Conecte-se

Ideias

#POLÍTICA

Os nós entre Lula e Bolsonaro e a ampulheta do tempo que disparou

Neste momento, tanto Lula quanto Bolsonaro, por motivos diferentes, parecem dar passos largos em direção à decadência ou à inviabilização de seus futuros políticos

Carlos Melo, para Headline Ideias
#POLÍTICA2 de jun. de 239 min de leitura
Lula e Bolsonaro gesticulam durante debate presidencial televisionado em São Paulo, em 16 de outubro de 2022. Foto: Nelson Almeida/AFP
Carlos Melo, para Headline Ideias2 de jun. de 239 min de leitura

Os destinos de Luiz Inácio Lula da Silva e Jair Bolsonaro não apenas se entrelaçaram como estabeleceram dependência. Mesmo que a vida política de um não limite em ser apenas o contrário da outra, admita-se: tornaram-se laços dependentes. A despeito da longa história política de Lula – basta citar os dois mandatos –, sua volta ao Planalto se deu majoritariamente em função da possibilidade de derrotar Jair Bolsonaro.

Por sua vez, Bolsonaro se fez antítese da esquerda, do PT e de Lula.

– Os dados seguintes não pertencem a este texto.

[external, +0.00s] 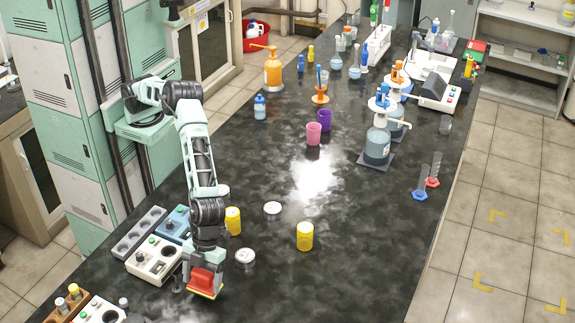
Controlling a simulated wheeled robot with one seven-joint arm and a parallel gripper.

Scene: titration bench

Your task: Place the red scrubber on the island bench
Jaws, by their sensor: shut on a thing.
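The red scrubber (206,281) has a red body and a yellow underside. My gripper (205,268) points down and is shut on the scrubber's top. The scrubber is at or just above the dark bench top, near the front left; I cannot tell whether it touches. The island bench (340,220) is a long black mottled slab running from the front to the back right.
A white device (153,259) and a blue device (175,225) stand just left of my gripper. The bench's front right is clear. Glassware and bottles crowd the back.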

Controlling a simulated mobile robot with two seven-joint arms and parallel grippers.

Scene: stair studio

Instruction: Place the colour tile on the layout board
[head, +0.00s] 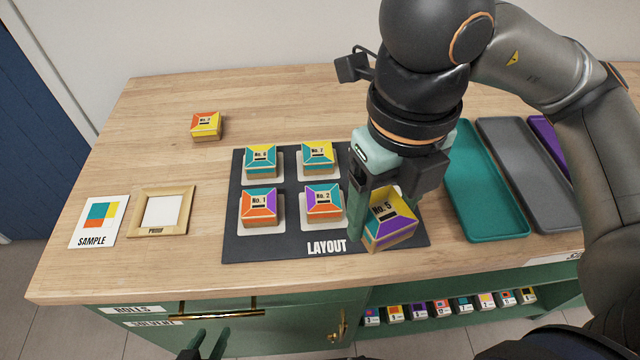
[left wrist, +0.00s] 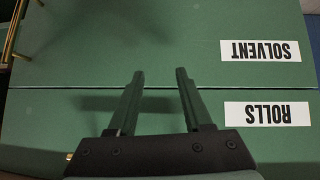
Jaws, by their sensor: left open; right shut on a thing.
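The tile No. 5 (head: 390,222), yellow and purple on top, is tilted in my right gripper (head: 378,208), which is shut on it over the lower right of the layout board. The dark layout board (head: 268,243) carries tiles No. 1 (head: 259,206), No. 2 (head: 323,202), No. 7 (head: 317,158) and another teal-topped tile (head: 261,160) on pale squares. My right gripper and arm hide the board's right column; whether tile No. 5 touches the board cannot be told. My left gripper (head: 207,342) is open and empty before the cabinet front; its fingers also show in the left wrist view (left wrist: 158,75).
An orange and yellow tile (head: 206,126) stands at the back left. A sample card (head: 99,220) and wooden frame (head: 162,211) lie at left. Teal (head: 484,185) and grey trays (head: 530,170) stand at right. More tiles sit on the shelf (head: 450,307) below.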

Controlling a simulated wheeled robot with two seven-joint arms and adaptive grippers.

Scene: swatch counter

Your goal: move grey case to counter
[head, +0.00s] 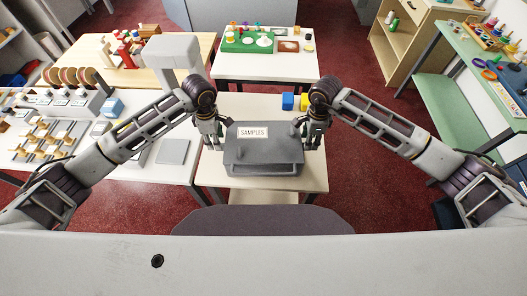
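The grey case (263,155) has a white label reading SAMPLES and sits in the middle of the head view. It is over a small cream-topped table (215,175) right in front of me; I cannot tell whether it rests on it or is slightly raised. My left gripper (213,143) points down at the case's left side. My right gripper (313,142) points down at its right side. Both are at or very near the case, but their fingertips are small and partly hidden, so their grip is unclear. Which surface is the counter is not marked.
A white table (265,72) with a green tray (247,42) is farther back. A white table with racks (60,150) is at left, a green-topped bench (462,52) at right. Red floor lies between.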

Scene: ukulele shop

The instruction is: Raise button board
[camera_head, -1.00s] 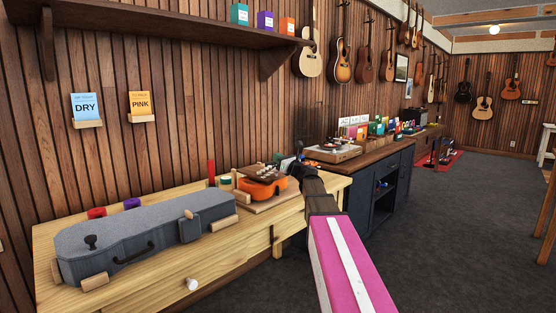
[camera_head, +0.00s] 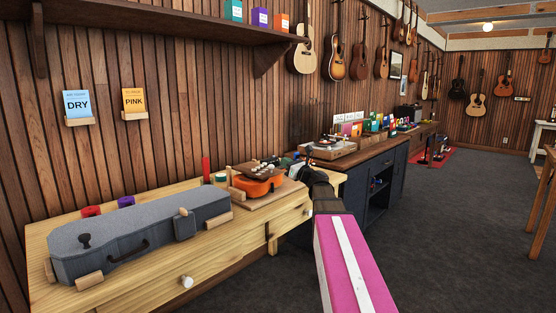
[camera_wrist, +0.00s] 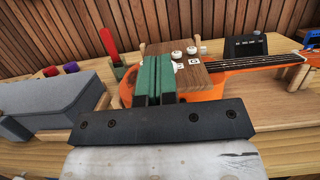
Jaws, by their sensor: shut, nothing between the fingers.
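The button board is a brown wooden block (camera_wrist: 197,75) with white round knobs and white lettered tiles. It sits on the body of an orange ukulele (camera_wrist: 205,95). In the head view the board (camera_head: 251,170) lies on the ukulele (camera_head: 258,188) at the right end of the wooden bench. My gripper (camera_wrist: 155,60) has green fingers, pressed together and empty. In the wrist view they overlap the board's left part; I cannot tell whether they touch it. They hide that part. In the head view the fingers are hard to make out.
A grey ukulele case (camera_head: 140,232) lies on the bench (camera_head: 225,240), left of the ukulele. A red upright post (camera_wrist: 109,44) stands behind, left of the ukulele. A dark small device (camera_wrist: 245,47) sits behind the neck. Open floor (camera_head: 450,220) lies to the right.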

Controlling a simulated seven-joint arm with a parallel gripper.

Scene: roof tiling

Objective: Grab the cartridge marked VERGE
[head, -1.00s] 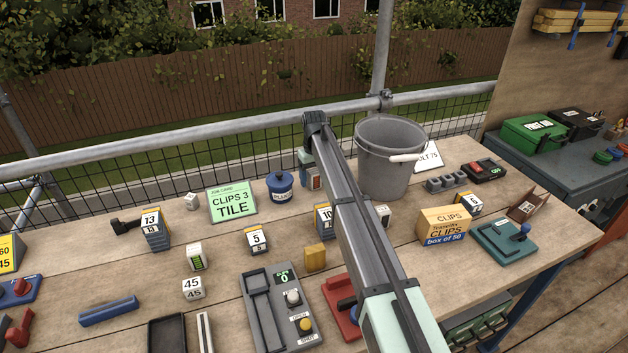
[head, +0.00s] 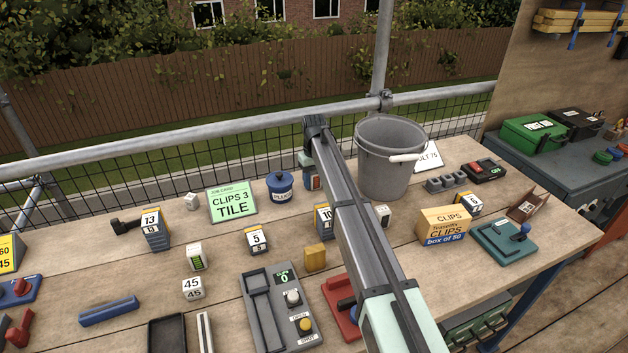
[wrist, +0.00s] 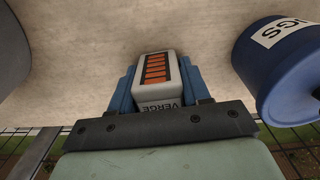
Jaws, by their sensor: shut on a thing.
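The cartridge marked VERGE (wrist: 158,76) shows in the wrist view as a white block with orange bars on a dark panel. My gripper (wrist: 160,88) has its blue fingers on both sides of it and is shut on it. In the head view my gripper (head: 308,172) is at the back of the bench, between the blue pot and the grey bucket, mostly hidden behind my arm. A small orange-and-white part of the cartridge (head: 316,182) shows beside the arm. I cannot tell whether it touches the bench.
A blue lidded pot (head: 280,187) stands close on the left; it also shows in the wrist view (wrist: 275,85). A grey bucket (head: 386,165) stands close on the right. Numbered blocks (head: 257,241), a green job card (head: 232,204) and a clips box (head: 444,225) are on the bench.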

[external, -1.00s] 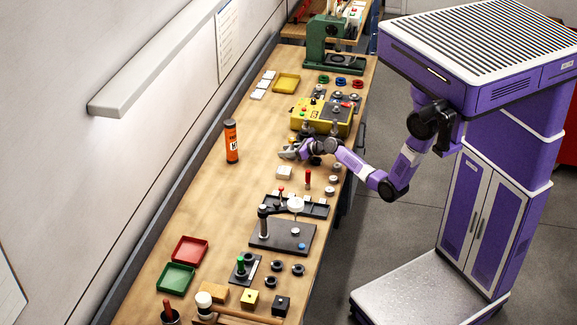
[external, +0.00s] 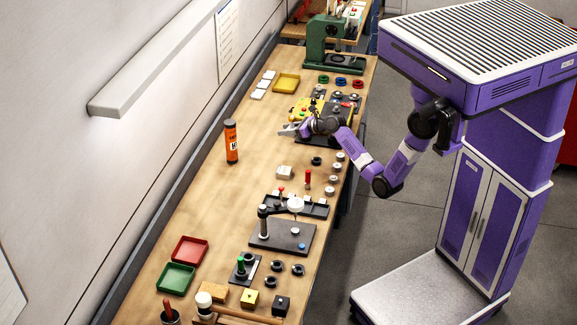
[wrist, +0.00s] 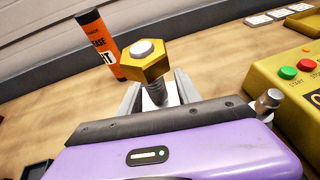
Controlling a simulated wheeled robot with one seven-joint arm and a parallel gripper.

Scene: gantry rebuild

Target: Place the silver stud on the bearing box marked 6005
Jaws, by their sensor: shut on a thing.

Muito de seu status reside em ter-se tornado líder circunstancial da extrema-direita que procurava quem vocalizasse neuroses contra o fantasma comunista – entre outros – e perfilasse forças contra o PT e seu líder operário. 

Bolsonaro resvalou os 50% do eleitorado em virtude do antipetismo. Lula ultrapassou, triscando, essa marca pela união de todo o antibolsonarismo. É uma espécie de “Samba em Prelúdio”, a bela canção de Vinícius de Moraes adaptada à barbárie destes dias.

Importante notar que, no final, as forças políticas mais relevantes não são Lula, nem Bolsonaro ou seus partidos. Não se trata de lulismo (maior que o petismo) ou de bolsonarismo. O país não está no campo da afirmação de uma liderança majoritária. Ambos, lulismo e bolsonarismo, são subconjuntos do antibolsonarismo e do antipetismo, as verdadeiras forças. 

Há tempos, a maioria não vota a favor. Vota contra. E forma grandes blocos contra os símbolos e os demônios de suas obsessões.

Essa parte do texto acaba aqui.